Nel 50esimo anniversario della morte di Winston Churchill, lo storico di Belgrado Predrag Markovic esamina il ruolo dei britannici e dei loro servizi segreti nella fase della nascita del potere di Tito, in piena Seconda  guerra mondiale. Markovic intende così smontare un’altra delle tante ipotesi fiorite negli anni, ovvero quella secondo cui Tito sarebbe riuscito “ad ingannare” il liberale Churchill sulla reale intenzione di costruire una Jugoslavia democratica. Certo è che fin dall’inizio Churchill mostrò particolare interesse per l’area dei Balcani occidentali, e salutò con entusiasmo il golpe assestato con il sostegno degli inglesi per deporre il reggente Principe Paolo Karadjordjevic, due giorni dopo la sua adesione al Patto dell’Asse. “Tutti i giornali, quel 27 marzo (1941, ndr) riportavano la frase di Churchill secondo cui ‘finalmente gli jugoslavi hanno trovato la loro anima’”, ricorda Markovic.

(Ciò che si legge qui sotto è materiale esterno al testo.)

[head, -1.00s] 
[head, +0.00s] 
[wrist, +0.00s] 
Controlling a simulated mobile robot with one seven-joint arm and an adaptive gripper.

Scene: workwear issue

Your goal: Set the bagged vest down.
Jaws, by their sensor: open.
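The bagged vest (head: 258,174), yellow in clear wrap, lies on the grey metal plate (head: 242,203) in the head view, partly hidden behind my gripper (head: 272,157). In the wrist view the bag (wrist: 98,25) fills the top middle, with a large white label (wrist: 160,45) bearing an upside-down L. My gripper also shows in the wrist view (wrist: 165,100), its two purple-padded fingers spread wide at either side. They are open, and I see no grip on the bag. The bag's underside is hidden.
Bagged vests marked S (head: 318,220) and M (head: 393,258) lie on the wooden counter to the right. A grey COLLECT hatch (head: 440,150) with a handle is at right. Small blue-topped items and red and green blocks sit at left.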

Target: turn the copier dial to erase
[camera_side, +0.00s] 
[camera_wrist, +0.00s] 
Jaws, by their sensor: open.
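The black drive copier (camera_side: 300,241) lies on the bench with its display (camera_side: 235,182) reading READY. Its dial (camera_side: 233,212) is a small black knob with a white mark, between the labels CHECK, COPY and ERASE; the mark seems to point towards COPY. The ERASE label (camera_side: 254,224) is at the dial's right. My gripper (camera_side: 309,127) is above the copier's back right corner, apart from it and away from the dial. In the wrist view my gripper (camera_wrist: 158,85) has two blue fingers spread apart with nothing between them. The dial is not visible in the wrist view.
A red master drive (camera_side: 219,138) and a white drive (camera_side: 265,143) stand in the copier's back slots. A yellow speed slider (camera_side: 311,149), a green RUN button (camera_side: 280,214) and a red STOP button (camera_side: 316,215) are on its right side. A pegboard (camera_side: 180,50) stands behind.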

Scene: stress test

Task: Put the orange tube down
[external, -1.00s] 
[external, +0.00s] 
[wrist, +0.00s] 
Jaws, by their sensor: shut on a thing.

Al colpo di Stato seguì l’invasione tedesca, la fuga a Londra del nuovo regnante, il Principe ereditario Pietro, e l’instaurazione a Belgrado di un governo collaborazionista. Quest’ultimo fu contrastato sia dai conservatori e pro-monarchici cetnici del generale Dragoljub Mihajlovic che dai  partigiani di Josip Broz Tito: dopo un iniziale sostegno ai primi, a sorpresa nel ’43 Churchill decise di appoggiare i secondi. “Qui nasce la leggenda sul fatto che Tito sia riuscito ad ingannare Churchill”, dice lo storico.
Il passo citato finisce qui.